Il est toujours risqué d’illustrer un roman célèbre, plus risqué encore que de l’adapter pour le cinéma, car dans le livre illustré l’image et le texte doivent cohabiter—impossible de faire oublier l’original pour mieux imposer les images.
En ce qui concerne L’Étranger de Camus, une chose est claire : c’est le soleil qu’ il faut rendre avant tout ; un soleil de plomb le jour de l’enterrement de la mère de Meursault à Marengo; le soleil de la plage où Meursault est heureux avec Marie; et encore, ce soleil qui aveugle Meursault sur la plage où il va tirer, tuant l’Arabe par les “quatre coups brefs … sur la porte du malheur.”

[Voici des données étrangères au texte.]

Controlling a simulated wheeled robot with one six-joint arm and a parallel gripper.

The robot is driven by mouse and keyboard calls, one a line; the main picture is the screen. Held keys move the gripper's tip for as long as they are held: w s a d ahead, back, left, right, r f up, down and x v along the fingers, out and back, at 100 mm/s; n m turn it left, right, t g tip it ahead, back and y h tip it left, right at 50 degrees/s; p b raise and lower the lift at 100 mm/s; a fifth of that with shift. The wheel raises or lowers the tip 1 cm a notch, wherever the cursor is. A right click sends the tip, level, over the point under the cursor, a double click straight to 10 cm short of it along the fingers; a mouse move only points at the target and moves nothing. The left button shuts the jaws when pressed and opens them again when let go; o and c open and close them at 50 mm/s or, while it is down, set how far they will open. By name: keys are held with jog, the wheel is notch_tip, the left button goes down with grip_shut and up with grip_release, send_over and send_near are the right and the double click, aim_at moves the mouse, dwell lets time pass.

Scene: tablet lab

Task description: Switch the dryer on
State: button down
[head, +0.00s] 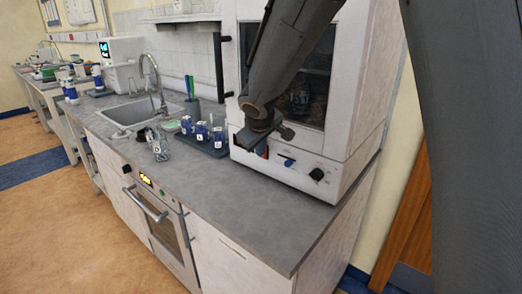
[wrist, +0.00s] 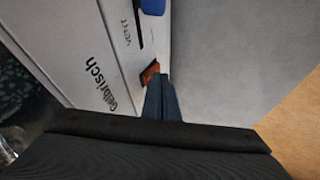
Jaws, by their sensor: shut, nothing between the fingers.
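The dryer is a white cabinet (head: 340,135) with a dark glass door, on the right end of the counter. Its lower front panel carries a blue vent slider (head: 288,161) and a black knob (head: 317,174). In the head view my gripper (head: 257,146) largely covers the switch's area.
A dark tray (head: 208,148) with several blue-labelled containers stands left of the dryer. A sink (head: 130,113) with a tall tap lies farther left. A built-in oven (head: 155,215) is under the counter. The counter in front of the dryer is clear.

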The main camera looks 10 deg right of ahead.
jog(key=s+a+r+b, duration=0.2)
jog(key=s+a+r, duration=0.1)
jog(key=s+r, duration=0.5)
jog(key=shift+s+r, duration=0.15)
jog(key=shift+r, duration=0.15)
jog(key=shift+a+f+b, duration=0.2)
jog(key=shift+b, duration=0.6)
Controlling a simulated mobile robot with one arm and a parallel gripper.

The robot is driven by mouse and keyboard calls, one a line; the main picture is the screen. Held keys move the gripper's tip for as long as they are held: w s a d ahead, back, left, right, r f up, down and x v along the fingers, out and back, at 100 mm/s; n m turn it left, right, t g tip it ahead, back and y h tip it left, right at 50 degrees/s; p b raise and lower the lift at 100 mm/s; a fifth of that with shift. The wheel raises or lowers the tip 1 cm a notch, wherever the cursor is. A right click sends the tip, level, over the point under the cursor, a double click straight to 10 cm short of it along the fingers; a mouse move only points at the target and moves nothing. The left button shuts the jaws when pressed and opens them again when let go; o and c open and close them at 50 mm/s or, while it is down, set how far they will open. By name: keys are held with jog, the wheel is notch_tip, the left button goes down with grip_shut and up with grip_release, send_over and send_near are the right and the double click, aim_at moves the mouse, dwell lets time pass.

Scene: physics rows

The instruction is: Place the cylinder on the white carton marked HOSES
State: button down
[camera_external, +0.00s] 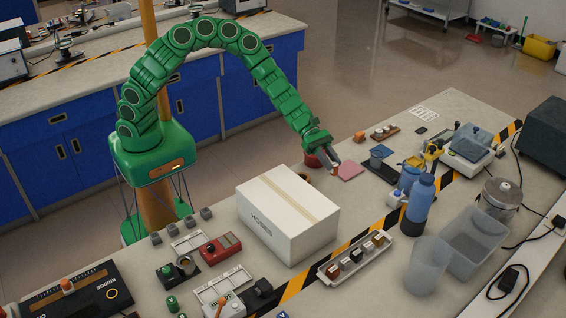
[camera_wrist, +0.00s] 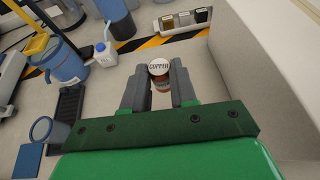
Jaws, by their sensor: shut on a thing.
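The white carton marked HOSES (camera_external: 268,237) stands closed on the bench, with a tan tape strip along its top. Its pale side also fills the right of the wrist view (camera_wrist: 268,55). My gripper (camera_external: 333,164) is just beyond the carton's far right edge, low over the bench. In the wrist view my gripper (camera_wrist: 159,88) is shut on a copper-coloured cylinder (camera_wrist: 160,84), whose pale top reads COPPER. The cylinder stands upright between the fingers. I cannot tell whether its base touches the bench. In the external view the fingers mostly hide it.
A pink pad (camera_external: 350,170) lies beside my gripper, and a red round object (camera_external: 312,160) is behind it. A blue bottle (camera_external: 420,199), clear bins (camera_external: 474,243) and a tray of small blocks (camera_external: 338,273) stand right of the carton. The carton's top is clear.

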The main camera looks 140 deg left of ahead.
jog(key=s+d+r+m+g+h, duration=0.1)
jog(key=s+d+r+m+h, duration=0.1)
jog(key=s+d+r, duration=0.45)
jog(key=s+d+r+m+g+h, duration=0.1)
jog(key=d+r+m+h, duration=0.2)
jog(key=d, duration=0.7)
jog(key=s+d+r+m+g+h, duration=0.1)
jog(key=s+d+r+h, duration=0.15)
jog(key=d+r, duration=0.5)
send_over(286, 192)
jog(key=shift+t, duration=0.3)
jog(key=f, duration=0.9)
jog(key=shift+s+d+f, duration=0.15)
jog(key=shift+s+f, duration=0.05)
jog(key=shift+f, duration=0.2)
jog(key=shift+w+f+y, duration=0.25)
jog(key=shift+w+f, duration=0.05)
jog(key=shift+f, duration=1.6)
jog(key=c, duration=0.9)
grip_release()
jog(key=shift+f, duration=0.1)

On vient de fêter chez Gallimard la parution d’un Étranger de Camus illustré par le grand dessinateur argentin José Muñoz pour la collection Futuropolis. Tout ceux qui ne connaissaient pas encore ce maître de l’encre pouvaient se demander comment il allait ensoleiller le récit. Il le fait en noir et blanc. Ses illustrations rappellent ces anciennes gravures sur bois comme on en faisait entre-deux-guerres, du temps du « Livre moderne illustré »–mais en toute liberté. De grandes pages ou des doubles pages avec le texte d’un côté, un dessin sur l’autre mais qui traverse parfois la pliure afin de prolonger la perspective d’un paysage, côtoyant ainsi les mots du récit.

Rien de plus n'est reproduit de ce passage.